# PROVIDED DATA
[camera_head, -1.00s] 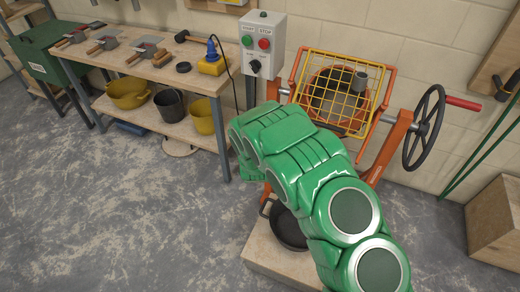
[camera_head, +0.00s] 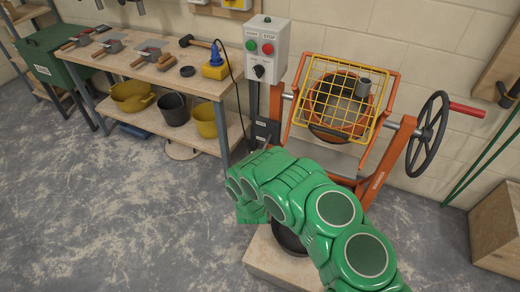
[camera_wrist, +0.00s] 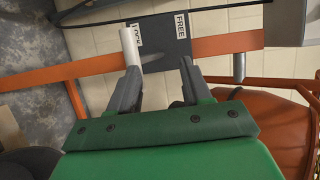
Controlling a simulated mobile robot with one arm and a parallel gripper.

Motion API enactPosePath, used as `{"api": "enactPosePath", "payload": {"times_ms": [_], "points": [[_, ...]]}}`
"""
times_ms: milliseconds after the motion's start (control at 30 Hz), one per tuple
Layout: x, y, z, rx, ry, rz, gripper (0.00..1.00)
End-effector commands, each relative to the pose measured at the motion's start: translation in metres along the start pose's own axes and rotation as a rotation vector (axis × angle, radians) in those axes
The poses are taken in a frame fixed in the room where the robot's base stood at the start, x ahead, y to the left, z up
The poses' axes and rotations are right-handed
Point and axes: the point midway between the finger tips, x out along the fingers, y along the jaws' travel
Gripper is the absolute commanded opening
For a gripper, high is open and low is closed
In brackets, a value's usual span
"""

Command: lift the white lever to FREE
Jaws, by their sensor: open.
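The white lever (camera_wrist: 131,46) is a short pale bar in the wrist view, beside the LOCK label (camera_wrist: 137,35) on a dark plate (camera_wrist: 160,50). The FREE label (camera_wrist: 181,25) is to its right on the same plate. My gripper (camera_wrist: 160,68) is open with nothing between its fingers. Its left fingertip overlaps the lever's near end; I cannot tell whether they touch. The right fingertip is below the FREE label in the picture. In the head view the dark plate (camera_head: 266,131) shows under the control box, and my arm hides the gripper.
The orange mixer (camera_head: 345,130) with a yellow grid guard (camera_head: 325,80) and a handwheel (camera_head: 426,133) stands right of the plate. The control box (camera_head: 267,47) is above it. A workbench (camera_head: 215,88) with tools stands left. Orange frame bars (camera_wrist: 220,43) cross near my fingers.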

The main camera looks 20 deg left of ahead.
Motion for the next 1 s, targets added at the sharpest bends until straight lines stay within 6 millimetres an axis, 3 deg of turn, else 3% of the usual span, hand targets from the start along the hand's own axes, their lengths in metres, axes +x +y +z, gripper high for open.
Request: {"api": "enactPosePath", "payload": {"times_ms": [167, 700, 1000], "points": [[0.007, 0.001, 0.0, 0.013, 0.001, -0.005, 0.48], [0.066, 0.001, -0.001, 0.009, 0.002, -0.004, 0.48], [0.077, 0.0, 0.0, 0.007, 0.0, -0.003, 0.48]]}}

# WHAT YOU HAVE TO DO
Reproduce the data word for word, excluding its pictures.

# OUTPUT
[camera_head, -1.00s] 
[camera_head, +0.00s] 
[camera_wrist, +0.00s] 
Controlling a simulated mobile robot with one arm and a parallel gripper.

Motion API enactPosePath, used as `{"api": "enactPosePath", "payload": {"times_ms": [_], "points": [[_, ...]]}}`
"""
times_ms: milliseconds after the motion's start (control at 30 Hz), one per tuple
Layout: x, y, z, rx, ry, rz, gripper (0.00..1.00)
End-effector commands, each relative to the pose measured at the motion's start: translation in metres along the start pose's own axes and rotation as a rotation vector (axis × angle, radians) in those axes
The poses are taken in a frame fixed in the room where the robot's base stood at the start, x ahead, y to the left, z up
The poses' axes and rotations are right-handed
Point and axes: the point midway between the finger tips, x out along the fingers, y along the jaws' travel
Gripper is the absolute commanded opening
For a gripper, high is open and low is closed
In brackets, a value's usual span
"""

Command: lift the white lever to FREE
Jaws, by their sensor: open.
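The white lever (camera_wrist: 131,46) is a short pale bar in the wrist view, beside the LOCK label (camera_wrist: 137,35) on a dark plate (camera_wrist: 160,50). The FREE label (camera_wrist: 181,25) is to its right on the same plate. My gripper (camera_wrist: 160,68) is open with nothing between its fingers. Its left fingertip overlaps the lever's near end; I cannot tell whether they touch. The right fingertip is below the FREE label in the picture. In the head view the dark plate (camera_head: 266,131) shows under the control box, and my arm hides the gripper.
The orange mixer (camera_head: 345,130) with a yellow grid guard (camera_head: 325,80) and a handwheel (camera_head: 426,133) stands right of the plate. The control box (camera_head: 267,47) is above it. A workbench (camera_head: 215,88) with tools stands left. Orange frame bars (camera_wrist: 220,43) cross near my fingers.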

The main camera looks 20 deg left of ahead.
Motion for the next 1 s, targets added at the sharpest bends until straight lines stay within 6 millimetres an axis, 3 deg of turn, else 3% of the usual span, hand targets from the start along the hand's own axes, their lengths in metres, axes +x +y +z, gripper high for open.
Request: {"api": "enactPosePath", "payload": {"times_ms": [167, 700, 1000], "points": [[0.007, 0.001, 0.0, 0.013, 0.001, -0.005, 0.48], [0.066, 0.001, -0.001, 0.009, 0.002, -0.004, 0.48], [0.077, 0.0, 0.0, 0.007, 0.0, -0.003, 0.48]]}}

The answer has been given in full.